Input:
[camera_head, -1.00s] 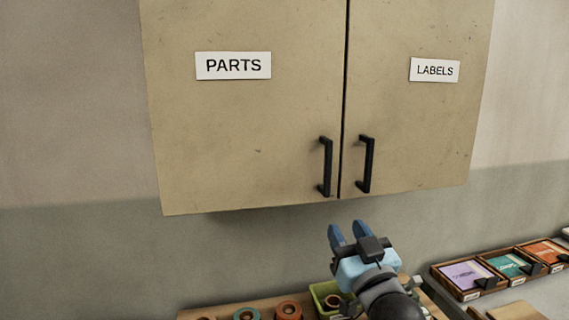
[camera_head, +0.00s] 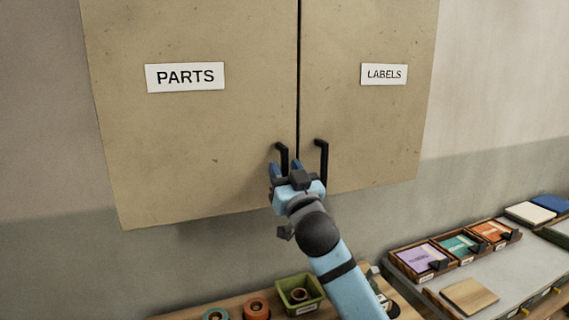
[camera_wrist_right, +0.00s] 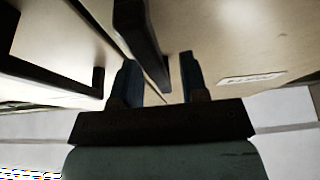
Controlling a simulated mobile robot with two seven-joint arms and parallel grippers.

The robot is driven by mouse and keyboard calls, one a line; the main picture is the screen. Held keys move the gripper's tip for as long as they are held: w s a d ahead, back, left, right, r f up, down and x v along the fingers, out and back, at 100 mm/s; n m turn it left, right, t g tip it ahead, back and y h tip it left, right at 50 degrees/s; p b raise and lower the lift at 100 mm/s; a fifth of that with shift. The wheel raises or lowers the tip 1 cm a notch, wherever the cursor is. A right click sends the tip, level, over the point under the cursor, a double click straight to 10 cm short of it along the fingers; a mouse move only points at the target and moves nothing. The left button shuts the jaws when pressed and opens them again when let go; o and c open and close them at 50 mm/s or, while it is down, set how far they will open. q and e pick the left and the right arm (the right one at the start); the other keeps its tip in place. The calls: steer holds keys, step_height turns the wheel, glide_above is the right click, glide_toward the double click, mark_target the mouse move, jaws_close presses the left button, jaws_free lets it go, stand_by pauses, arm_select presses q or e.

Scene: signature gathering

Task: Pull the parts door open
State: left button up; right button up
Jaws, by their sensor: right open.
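The parts door (camera_head: 200,140) is the left door of the wall cabinet, marked PARTS, and it is closed. Its black bar handle (camera_head: 283,153) is at the lower right corner, its lower part hidden by my right gripper (camera_head: 285,172). In the right wrist view, the parts handle (camera_wrist_right: 140,35) reaches down into the gap between the two blue fingers of my right gripper (camera_wrist_right: 160,80), nearer the left finger. The fingers are open; I cannot tell whether they touch the handle. My left gripper is not in view.
The labels door (camera_head: 370,130) is closed, with its own handle (camera_head: 321,163) close to the right of my gripper. Below are a green bin (camera_head: 300,293), tape rolls (camera_head: 256,308) and a tray of coloured cards (camera_head: 423,257). Free space lies below the cabinet.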

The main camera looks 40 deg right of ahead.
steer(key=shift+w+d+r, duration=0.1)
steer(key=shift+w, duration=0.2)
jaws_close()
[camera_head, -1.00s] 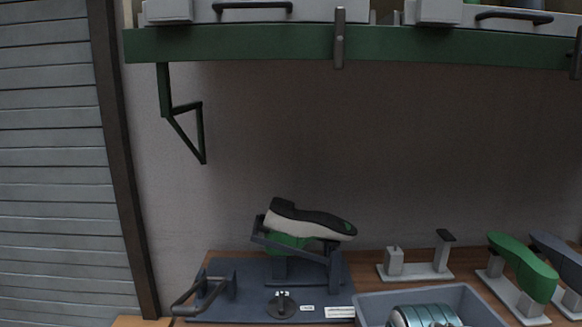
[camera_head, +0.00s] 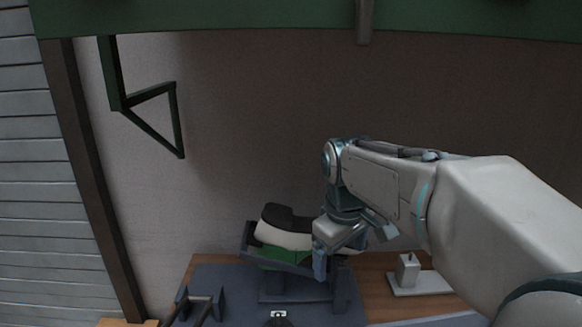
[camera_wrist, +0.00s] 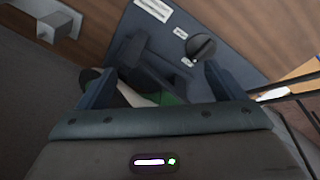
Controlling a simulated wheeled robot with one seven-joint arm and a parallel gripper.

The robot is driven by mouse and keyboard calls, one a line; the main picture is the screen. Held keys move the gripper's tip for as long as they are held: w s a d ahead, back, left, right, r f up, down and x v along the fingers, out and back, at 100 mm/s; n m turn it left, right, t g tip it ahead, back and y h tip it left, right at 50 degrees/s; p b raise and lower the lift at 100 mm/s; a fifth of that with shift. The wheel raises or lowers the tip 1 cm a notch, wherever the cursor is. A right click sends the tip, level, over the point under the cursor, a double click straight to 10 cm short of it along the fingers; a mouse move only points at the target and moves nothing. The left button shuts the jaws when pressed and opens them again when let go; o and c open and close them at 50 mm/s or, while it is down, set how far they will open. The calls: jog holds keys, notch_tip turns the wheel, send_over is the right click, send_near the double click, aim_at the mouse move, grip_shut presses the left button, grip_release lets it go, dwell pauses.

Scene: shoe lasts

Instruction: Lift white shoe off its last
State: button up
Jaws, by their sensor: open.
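The white shoe (camera_head: 283,233) sits sole up, its black sole on top, on a green last (camera_head: 285,257) in a dark tilted stand (camera_head: 290,285). My gripper (camera_head: 345,252) is over the shoe's right end and hides part of it in the head view. In the wrist view the open fingers of my gripper (camera_wrist: 158,72) spread to either side, with part of the white shoe (camera_wrist: 134,95) and the green last (camera_wrist: 172,99) showing between them. I cannot tell whether the fingers touch the shoe.
The stand is on a blue-grey base plate (camera_head: 215,275) with a lever handle (camera_head: 200,305) at left and a round knob (camera_wrist: 201,46). A green shelf (camera_head: 250,15) with a hanging bracket (camera_head: 150,95) is above.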

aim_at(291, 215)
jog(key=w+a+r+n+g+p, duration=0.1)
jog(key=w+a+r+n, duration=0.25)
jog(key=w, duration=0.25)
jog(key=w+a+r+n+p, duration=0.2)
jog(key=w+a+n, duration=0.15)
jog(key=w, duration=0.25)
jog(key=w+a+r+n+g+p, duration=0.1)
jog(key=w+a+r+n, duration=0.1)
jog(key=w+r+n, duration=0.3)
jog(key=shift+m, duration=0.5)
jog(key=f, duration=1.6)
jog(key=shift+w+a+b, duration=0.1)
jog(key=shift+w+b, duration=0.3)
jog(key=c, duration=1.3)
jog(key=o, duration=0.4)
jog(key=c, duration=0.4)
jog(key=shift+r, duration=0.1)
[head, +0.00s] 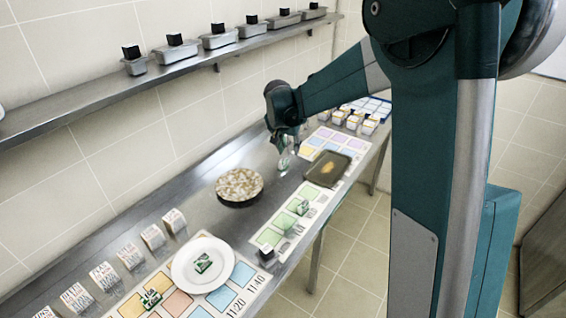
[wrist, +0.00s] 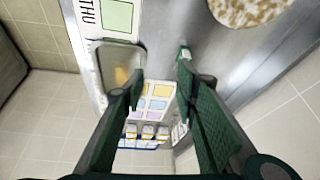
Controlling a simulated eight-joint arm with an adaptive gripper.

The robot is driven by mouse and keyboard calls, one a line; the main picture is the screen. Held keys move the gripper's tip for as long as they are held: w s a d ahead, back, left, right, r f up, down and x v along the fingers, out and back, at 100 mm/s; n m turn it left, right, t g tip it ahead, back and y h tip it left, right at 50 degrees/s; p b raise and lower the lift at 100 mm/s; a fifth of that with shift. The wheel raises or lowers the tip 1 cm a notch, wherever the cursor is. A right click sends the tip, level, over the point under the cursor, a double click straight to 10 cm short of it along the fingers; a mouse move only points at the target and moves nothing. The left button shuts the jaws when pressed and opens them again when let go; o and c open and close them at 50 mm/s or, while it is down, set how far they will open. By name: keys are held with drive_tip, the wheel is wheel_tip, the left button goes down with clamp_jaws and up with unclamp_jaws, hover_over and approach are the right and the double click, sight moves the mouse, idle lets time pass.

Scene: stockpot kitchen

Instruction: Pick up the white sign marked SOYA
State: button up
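I cannot read SOYA on any sign. Several small white signs with dark and yellow markings stand at the far right end of the steel counter (head: 362,122); they also show in the wrist view, low between and beside my fingers (wrist: 147,131). My gripper (head: 285,157) is above the counter, between the round speckled dish and the far signs. In the wrist view my gripper (wrist: 160,78) has its fingers apart with nothing between them.
A round speckled dish (head: 239,186) and a brown tray (head: 327,174) lie near my gripper. A white plate (head: 180,265) with a green-white item sits nearer. Coloured charts line the front edge. A wall shelf (head: 100,76) holds metal tubs. Bare steel lies behind the dish.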

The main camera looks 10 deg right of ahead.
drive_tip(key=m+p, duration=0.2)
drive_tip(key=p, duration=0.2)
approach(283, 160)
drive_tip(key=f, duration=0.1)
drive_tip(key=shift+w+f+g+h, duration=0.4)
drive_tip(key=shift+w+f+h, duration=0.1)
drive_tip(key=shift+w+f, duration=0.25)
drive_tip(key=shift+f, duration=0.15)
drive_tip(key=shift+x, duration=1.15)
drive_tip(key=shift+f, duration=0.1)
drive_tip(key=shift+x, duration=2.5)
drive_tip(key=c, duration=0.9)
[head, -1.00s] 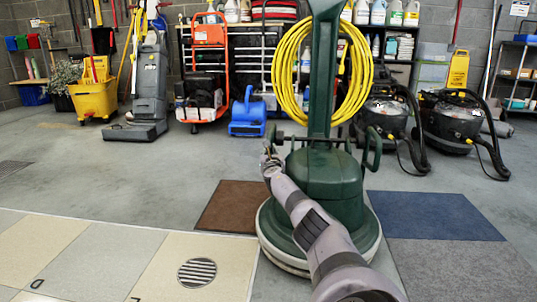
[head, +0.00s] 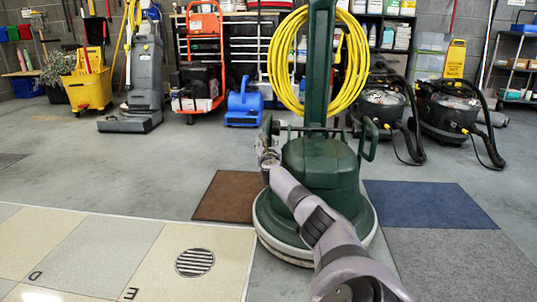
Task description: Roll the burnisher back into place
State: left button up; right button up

Requirements: Search the data above for lines holding "parallel" and copy each of them.

Worked answer:
Controlling a simulated mobile robot with two seven-joint arms and parallel grippers.
Controlling a simulated wheeled robot with one seven-joint arm and a parallel gripper.

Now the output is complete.